Le Train de la 1e DFL sera commandé pendant presque toute la guerre par le lieutenant Jean-Pierre Dulau devenu capitaine puis commandant au fur et à mesure que grandit l’unité. Il est fait Compagnon de la Libération en 1945.
Le futur colonel Dulau écrit dans ses notes que les conducteurs se plaignaient d’être trop loin des combats. Avant l’attaque sur Keren en Erythrée, je vais voir le colonel Monclar. « Mon colonel, la compagnie est en ébullition, une petite révolution ; les conducteurs veulent absolument participer à la bataille. » Opposition de départ, grande discussion, insistance. Je reviens avec son accord pour la participation de 15 hommes que je désigne au hasard des bras levés. Quel enthousiasme à leur départ, quel enthousiasme à leur retour ! Leur contribution n’a évidement pas été déterminante mais le moral de l’unité, déjà très haut, atteint des sommets.

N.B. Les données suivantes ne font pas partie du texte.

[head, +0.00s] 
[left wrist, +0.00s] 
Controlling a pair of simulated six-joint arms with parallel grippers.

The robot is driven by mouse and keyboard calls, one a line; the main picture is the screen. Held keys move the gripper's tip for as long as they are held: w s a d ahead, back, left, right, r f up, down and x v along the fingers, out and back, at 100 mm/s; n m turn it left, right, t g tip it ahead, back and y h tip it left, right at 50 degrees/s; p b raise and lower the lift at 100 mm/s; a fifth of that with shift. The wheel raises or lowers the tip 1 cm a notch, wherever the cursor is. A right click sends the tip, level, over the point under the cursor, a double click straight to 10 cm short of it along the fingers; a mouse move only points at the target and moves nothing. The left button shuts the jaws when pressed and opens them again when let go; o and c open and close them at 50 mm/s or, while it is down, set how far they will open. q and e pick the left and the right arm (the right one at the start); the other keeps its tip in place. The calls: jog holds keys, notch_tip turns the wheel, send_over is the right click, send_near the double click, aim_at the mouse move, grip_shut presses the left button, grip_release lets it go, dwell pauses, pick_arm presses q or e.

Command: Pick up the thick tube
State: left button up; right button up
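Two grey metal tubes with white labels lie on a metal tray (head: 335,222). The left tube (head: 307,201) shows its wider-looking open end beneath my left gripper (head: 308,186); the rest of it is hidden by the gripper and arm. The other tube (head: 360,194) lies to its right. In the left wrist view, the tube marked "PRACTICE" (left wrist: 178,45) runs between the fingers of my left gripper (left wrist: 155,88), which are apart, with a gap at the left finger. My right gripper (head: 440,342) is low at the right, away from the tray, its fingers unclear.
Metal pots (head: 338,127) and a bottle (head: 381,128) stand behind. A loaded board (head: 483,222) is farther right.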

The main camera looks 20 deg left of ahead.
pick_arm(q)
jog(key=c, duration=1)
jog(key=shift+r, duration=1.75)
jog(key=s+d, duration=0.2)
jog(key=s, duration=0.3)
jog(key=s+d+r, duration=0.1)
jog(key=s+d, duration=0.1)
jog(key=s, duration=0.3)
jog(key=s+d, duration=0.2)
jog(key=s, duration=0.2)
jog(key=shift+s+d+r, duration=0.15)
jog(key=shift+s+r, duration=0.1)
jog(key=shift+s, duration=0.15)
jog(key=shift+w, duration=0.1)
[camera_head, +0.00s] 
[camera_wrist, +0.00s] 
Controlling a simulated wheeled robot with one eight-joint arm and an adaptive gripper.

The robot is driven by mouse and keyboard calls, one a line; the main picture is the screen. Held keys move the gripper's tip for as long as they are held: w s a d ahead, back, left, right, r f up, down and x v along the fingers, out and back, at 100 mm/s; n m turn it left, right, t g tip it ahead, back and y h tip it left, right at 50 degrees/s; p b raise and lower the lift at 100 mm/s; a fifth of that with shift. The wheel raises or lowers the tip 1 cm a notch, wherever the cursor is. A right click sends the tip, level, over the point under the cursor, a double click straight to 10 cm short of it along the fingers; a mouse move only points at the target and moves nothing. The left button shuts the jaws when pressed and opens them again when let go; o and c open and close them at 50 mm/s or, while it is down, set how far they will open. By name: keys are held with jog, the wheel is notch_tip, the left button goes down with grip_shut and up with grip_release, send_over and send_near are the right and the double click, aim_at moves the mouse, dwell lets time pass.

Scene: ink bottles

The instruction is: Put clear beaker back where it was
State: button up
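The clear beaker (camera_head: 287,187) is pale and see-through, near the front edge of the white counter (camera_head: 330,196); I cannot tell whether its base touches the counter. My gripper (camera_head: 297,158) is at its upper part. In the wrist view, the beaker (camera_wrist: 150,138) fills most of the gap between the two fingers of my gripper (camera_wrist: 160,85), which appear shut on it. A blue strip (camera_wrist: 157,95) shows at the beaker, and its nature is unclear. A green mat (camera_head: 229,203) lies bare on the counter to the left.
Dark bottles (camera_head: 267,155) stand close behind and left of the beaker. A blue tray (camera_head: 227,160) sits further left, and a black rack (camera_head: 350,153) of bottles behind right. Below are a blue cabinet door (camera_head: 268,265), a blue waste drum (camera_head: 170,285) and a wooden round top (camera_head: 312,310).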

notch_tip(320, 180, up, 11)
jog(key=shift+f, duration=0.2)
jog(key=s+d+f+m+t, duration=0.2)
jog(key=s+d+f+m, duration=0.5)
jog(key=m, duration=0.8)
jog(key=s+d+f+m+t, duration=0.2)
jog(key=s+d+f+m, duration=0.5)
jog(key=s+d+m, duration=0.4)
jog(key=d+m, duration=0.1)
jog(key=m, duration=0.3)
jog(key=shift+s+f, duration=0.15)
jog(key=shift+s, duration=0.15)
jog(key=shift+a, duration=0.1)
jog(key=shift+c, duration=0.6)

Dans le désert de Libye, face aux attaques aériennes contre les convois et les rencontres inopinées avec des véhicules ennemis, le capitaine Dulau crée une section de camionnettes d’escorte équipées de mitrailleuses jumelées de 13,2 mm.
Les avions nous évitaient car la 13,2 tirait des baltes grosses comme mon pouce , se souvient M. Roy . Mais le danger n’est pas qu’au combat. En Syrie, lors d’un ravitaillement, j’ai déboulé de nuit dans un ravin avec 2 000 titres d’essence dans le dos. J’ai été un peu blessé mais j’ai eu beaucoup de chance que le feu ne se déclare pas.
M. Renoux ajoute : Il y a eu des moments très durs tels qu ’en Italie sur les routes de montagne en hiver. Peu de jeunes savaient conduire avant-guerre. On a eu des cours sur le bateau vers l’Afrique puis au Cameroun. J’ai été tâché comme aide-conducteur sur des Bedford d’une tonne et demie et de trois tonnes. Un jour, on m’a dit : « Tiens voilà ton camion. » En 1943, pour me régulariser, on m’a donné le permis. Mais il n’y a jamais eu d’examen. Il faut dire qu’on avait déjà beaucoup roulé.
Après-guerre, Jean Renoux, l’apprenti pâtissier de 17 ans qui partit en Angleterre parce qu’il refusait la défaite de la France, est entré au service auto de la Sûreté nationale. Il terminera sa carrière dans la police comme inspecteur divisionnaire.